1994年にAmazon.comを設立し、27年間でオンライン書店を巨大ECプラットフォームにまで成長させたCEOのジェフ・ベゾス氏。今ではクラウドコンピューティングサービスからコンテンツ配信まで幅広く手掛ける。Amazon.comは米国時間2月2日、ベゾス氏が2021年7~9月期にCEOを退任し、取締役会長職に移行することを明かした。
ベゾス氏の後任はAmazon Web Services(AWS)のCEO、アンディ・ジャシー氏が務めることとなる。ベゾス氏は取締役会長となり、Amazonの基金「Day 1 Fund」、自らの基金「Bezos Earth Fund」、宇宙船企業のBlue Originや米メディアのWashington Postにより多くの時間を割くという。

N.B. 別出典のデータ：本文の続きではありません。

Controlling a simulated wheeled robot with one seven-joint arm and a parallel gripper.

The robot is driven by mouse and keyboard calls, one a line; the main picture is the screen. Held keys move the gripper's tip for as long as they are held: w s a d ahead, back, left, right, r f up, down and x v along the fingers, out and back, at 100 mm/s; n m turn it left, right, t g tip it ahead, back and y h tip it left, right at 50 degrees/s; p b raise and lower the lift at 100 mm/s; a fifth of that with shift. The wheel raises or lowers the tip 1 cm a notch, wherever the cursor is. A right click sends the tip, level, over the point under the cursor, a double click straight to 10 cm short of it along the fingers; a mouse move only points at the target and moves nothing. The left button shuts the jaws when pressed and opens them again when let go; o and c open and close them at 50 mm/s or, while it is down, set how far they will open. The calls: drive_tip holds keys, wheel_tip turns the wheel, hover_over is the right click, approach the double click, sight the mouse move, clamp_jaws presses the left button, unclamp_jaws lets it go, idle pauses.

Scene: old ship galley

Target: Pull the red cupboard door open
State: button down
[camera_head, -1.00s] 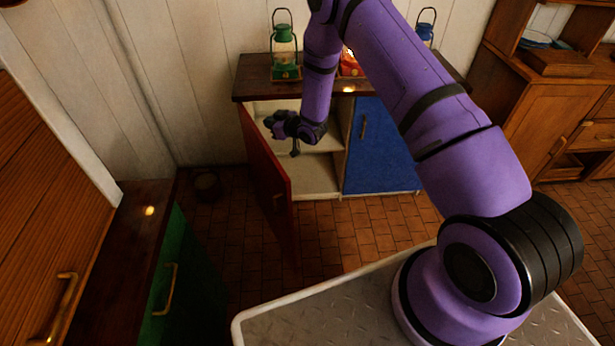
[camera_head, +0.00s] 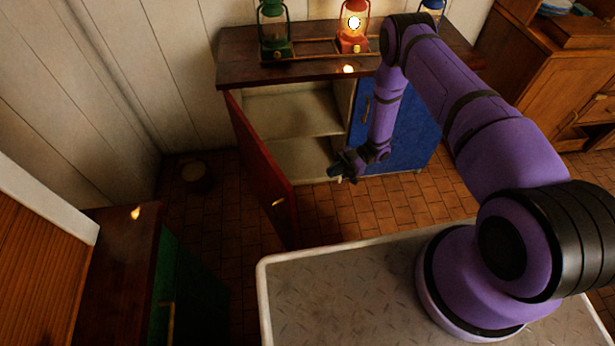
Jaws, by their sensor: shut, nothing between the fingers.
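The red cupboard door (camera_head: 262,165) stands wide open, hinged at the cupboard's left side and swung out toward me. Its brass handle (camera_head: 279,202) shows near the free edge. The cupboard interior (camera_head: 290,112) behind it is open to view, with a pale shelf and no contents that I can see. My gripper (camera_head: 336,173) is shut and empty. It appears in front of the cupboard's lower right part, to the right of the red door and apart from it.
A closed blue door (camera_head: 405,135) is right of the opening. Green (camera_head: 273,32), red (camera_head: 353,30) and blue (camera_head: 431,14) lanterns stand on the wooden top (camera_head: 235,65). A green-doored cabinet (camera_head: 185,285) is at lower left. Tiled floor (camera_head: 225,215) lies between.

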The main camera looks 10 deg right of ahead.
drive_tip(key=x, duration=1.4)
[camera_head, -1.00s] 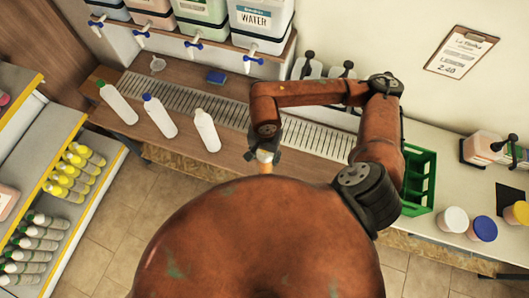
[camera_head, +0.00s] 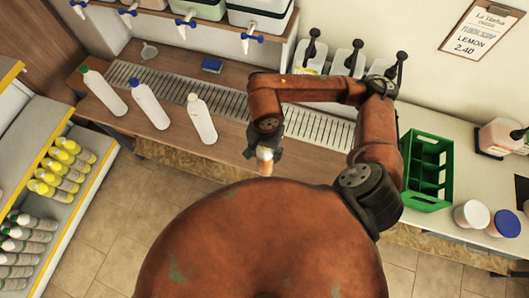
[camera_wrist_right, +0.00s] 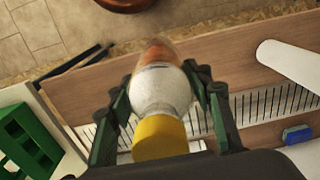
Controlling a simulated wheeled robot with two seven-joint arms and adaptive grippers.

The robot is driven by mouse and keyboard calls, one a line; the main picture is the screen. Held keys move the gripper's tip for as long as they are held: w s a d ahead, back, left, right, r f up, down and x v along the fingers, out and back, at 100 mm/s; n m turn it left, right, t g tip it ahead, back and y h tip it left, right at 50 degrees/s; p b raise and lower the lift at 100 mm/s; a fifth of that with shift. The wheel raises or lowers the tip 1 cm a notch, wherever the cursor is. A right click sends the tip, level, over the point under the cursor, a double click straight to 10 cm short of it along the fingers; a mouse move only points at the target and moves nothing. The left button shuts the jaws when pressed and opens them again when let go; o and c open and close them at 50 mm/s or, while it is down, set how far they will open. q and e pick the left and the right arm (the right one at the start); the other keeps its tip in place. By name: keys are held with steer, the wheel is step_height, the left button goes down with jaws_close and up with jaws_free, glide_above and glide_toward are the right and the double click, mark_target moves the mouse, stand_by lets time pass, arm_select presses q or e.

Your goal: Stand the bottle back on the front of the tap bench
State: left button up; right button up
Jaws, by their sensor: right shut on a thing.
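My right gripper (camera_head: 266,146) is shut on a bottle (camera_head: 265,161), mostly hidden by the gripper in the head view. In the right wrist view this bottle (camera_wrist_right: 160,88) sits between the two fingers (camera_wrist_right: 162,95); it has a yellow cap, a pale body and an orange far end. It appears over the front strip of the tap bench (camera_head: 228,155); I cannot tell whether it touches the wood. My left gripper is not in view.
Three white bottles with green, blue and white caps (camera_head: 201,120) stand on the bench to the left. A slatted drip grate (camera_head: 226,101), a blue sponge (camera_head: 211,65) and a green crate (camera_head: 428,170) are nearby. A shelf of bottles (camera_head: 50,200) stands left.

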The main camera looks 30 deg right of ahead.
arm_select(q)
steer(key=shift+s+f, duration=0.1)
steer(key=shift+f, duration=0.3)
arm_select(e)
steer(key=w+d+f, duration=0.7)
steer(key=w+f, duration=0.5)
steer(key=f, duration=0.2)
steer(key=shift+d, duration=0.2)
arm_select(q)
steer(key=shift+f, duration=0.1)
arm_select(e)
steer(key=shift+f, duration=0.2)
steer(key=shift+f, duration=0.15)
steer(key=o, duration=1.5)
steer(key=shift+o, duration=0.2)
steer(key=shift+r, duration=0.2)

Amazon.comは同日、ベゾス氏が退任の発表に際して社員宛に送ったメールについても公表した。そこで同氏は“Amazonがいかに多くの“発明”をし、人々の生活にとって“当たり前”のものにしてきたか、同社のこれまでの痕跡についてつづった。
この旅は27年ほど前に始まりました。Amazonはアイデアでしかなく、名前もありませんでした。当時はよく『インターネットとは何か?』と聞かれました。幸いこの質問は長いこと聞かれていません。現在、Amazonでは130万人もの優秀でひたむきな従業員を雇用し、数百万もの顧客や企業に向けてサービスを提供しています。そして我々は最も成功した企業の1つとして知られています。
どのように実現したのか?発明です。我々の成功のルーツには発明があります。共に狂ったようなことをして、それを当たり前のようなことにしてきました。カスタマーレビュー、1クリック、パーソナライズされたレコメンデーション、Primeの異常なほど迅速な配送、Just Walk Out(レジなしの決済サービス)、Climate Pledge(気候変動に対する誓約)、Kindle、Alexa、マーケットプレイス、インフラストラクチャクラウドコンピューティング、Career Choice、その他の多くの分野を開拓してきました。驚くべき発明はうまくいけば数年後にはあってあたり前のものとなります。人々はあくびをします。そのあくびこそが発明家が受け取れる最大の褒め言葉なのです。
Amazonが同日発表した2021年第4四半期の決算は売上高は初めて1000億ドル(約10兆5000億円)を超え、純利益ともに過去最高だった。ベゾス氏は、記録的な業績を達成している今こそが、CEOの座を後任者に託すのに最適のタイミングだと判断したようだ。
ベゾス氏の後任者としてAmazonのCEOとなるジャシー氏は最初期からAWSに関わってきた人物だ。AmazonにとってAWSは利益の柱。ジャシー氏の指揮の下、今後はクラウド事業に注力するとみられる。